ここは、大阪市平野区の旧平野郷。商店街を中心に、古い町並みや寺社仏閣が残る大阪の下町だ。戦国時代には周囲に環濠を巡らし、自治都市として発展した商人の町である。最近では商店や寺社の一角を改造し、「町ぐるみ博物館」として公開するなどユニークな町づくり活動でも注目されている。7月19日から26日まで、その平野郷内で、関西の若手現代美術家が中心になったアート・プロジェクト「モダン de 平野」が開催された。
このプロジェクトの発起人は、平野在住のアーティスト、樋口よう子さん。樋口さんは、町の中で開催されるアート・プロジェクトにいくつか参加してみて、ある日突然アーティストがやって来て、作品を置いていくというやり方に疑問をいだくようになる。「町の中でやるなら、町の中なりのやり方があるはず。アーティストの傲慢さと、町側の受け身を感じました。美術館に展示するようなモノをもってくるのではなく、地元の人と一緒につくりあげることができないかと思ったんです」。
樋口さんはそんな思いを地元平野の全興寺の住職、川口良仁さんにぶつける。川口さんは「平野の町づくりを考える会」の主要メンバーとして、町ぐるみ博物館などの活動を引っ張ってきた張本人。興味をもった川口さんたち「町づくりを考える会」の協力により、今回のプロジェクトが実現することになった。
そんな「モダン de 平野」に参加しているのは、町や人との関わりそのものをテーマにしている作家たちが多い。例えば、冒頭の女性が探していた井上明彦さんは、町のはずれにあった「瞬間移動」という巨大な落書きをパネルに模写し、そのパネルとともに町内を移動しながら町の人と写真を撮影している。
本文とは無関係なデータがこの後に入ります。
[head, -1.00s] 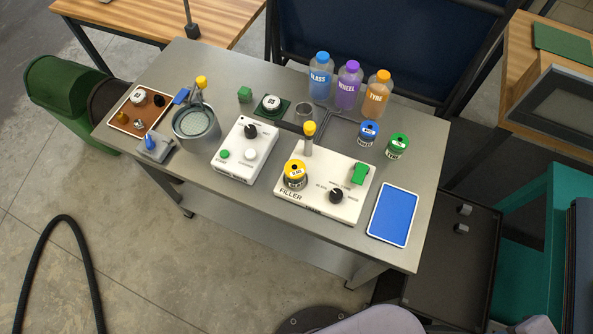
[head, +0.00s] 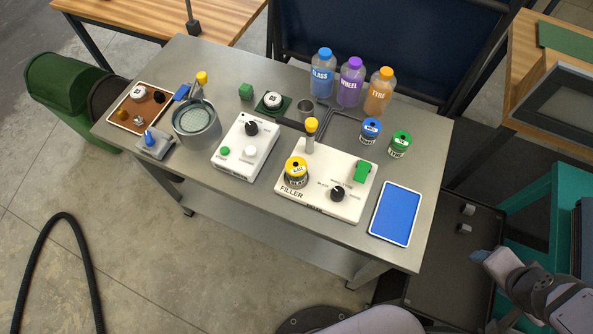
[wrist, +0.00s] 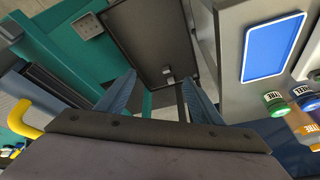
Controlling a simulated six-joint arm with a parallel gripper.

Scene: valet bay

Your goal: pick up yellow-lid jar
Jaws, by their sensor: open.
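The yellow-lid jar (head: 296,172) stands upright on the left part of the white filler box, above the word FILLER. In the head view my gripper (head: 483,256) is at the lower right, off the table and well away from the jar.
A blue-lid jar (head: 370,131) and a green-lid jar (head: 399,144) stand behind the filler box (head: 318,205). A blue pad (head: 396,213) lies at the table's right end. Three bottles, including a purple one (head: 350,84), stand at the back. A yellow-topped nozzle (head: 311,130) rises near the jar.

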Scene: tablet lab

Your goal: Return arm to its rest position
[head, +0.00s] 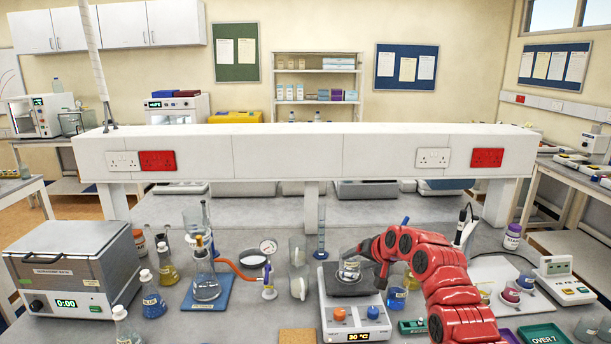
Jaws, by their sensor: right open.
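My red right arm (440,270) comes in from the lower right and bends over to the left. Its dark gripper (362,254) is open, at the right side of a small glass beaker (349,272). The beaker stands upright on the dark top of a white hotplate (354,319), whose display reads 30 °C. The fingers are small and partly hidden, so I cannot tell whether they touch the beaker. My left arm and gripper are not in view.
An ultrasonic bath (73,268) is at the far left. Right of the arm are a white board with small vessels and a meter (562,279). A white service beam (300,152) spans behind.
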東京から参加した本田孝義さんは、東京と大阪の風景をビデオ撮影した上に、2つの町の違いについてインタビューした平野の人々のコメントをかぶせ、野外上映した。今年は、商店街の一角に「SOUVENIR平野」というみやげ物屋もお目見え。店内には町の人とアーティストのつくった「平野みやげ」が並んでいる。中には、町の人と一緒に作品が並べられるのに難色を示すアーティストもいる。そんなアーティストに、川口さんは「現代美術といっても保守的やなあ」と一言。「樋口さんたちとは喧嘩しながらやってますよ」。
川口さんは、「モダン de 平野」に関わる意味について、次のように語ってくれた。「町づくりで大切なのは町が常に動いていること。アートは日常と違う視点で町を見つめ直すきっかけになる。それと実験的なことはシナリオ通りにいかないでしょ。だからそのプロセスに関わることによって町が活性化するんです。『モダン de 平野』は、アーティストと平野の住民との『共同制作』なんですよ」。
培ってきた歴史の上に、自前の価値観をもち、「おもろい」ことには貪欲に関わる平野の人々。そんな平野の人たちを前に、アーティスト側も気が抜けない。その関係性そのものが「モダン de 平野」の面白さだ。そして、そうした関係性のもてる町にこそ、美術や美術館という制度に保護されてきた"作品"ではなく、日常の中で意味をもち、人の心を活性化するアートが生まれる可能性があるのではないだろうか。
(宮地俊江)
●モダン de 平野
[主催]"モダン de 平野"実行委員会
[助成]芸術文化振興基金
[日程]7月19日~26日
[会場]大阪市平野区 旧平野郷内
[参加作家]黄鋭、藤本由紀夫、本田孝義、山宮隆、しばたゆり、井上明彦、岡田武志、ウエダリクオほか
●旧平野郷
大阪市の東南に位置し、平安時代より交通の要衝として栄え、戦国時代には町の安全と自治を守るため集落のまわりに二重の堀をめぐらせた「環濠集落・平野郷」を形成した。現在では、周辺の宅地化が進み、濠も一部を残して埋め立てられたが、碁盤目状の町割り、季節の祭礼など歴史と伝統を色濃く残す町である。
1980年に駅舎の保存運動を機に、任意団体である「平野の町づくりを考える会」が結成され、「歴史を生かす町づくり」をテーマにハード・ソフト取り混ぜてさまざまな町づくり活動を展開している。特に、93年からスタートした「町ぐるみ博物館」では、商店や寺社を改造し「駄菓子屋さん博物館」「幽霊博物館」「平野映像資料館」などとして公開(全12箇所)。公開日の毎月第4日曜日には、地図を片手に博物館めぐりをする観光客が多く訪れる。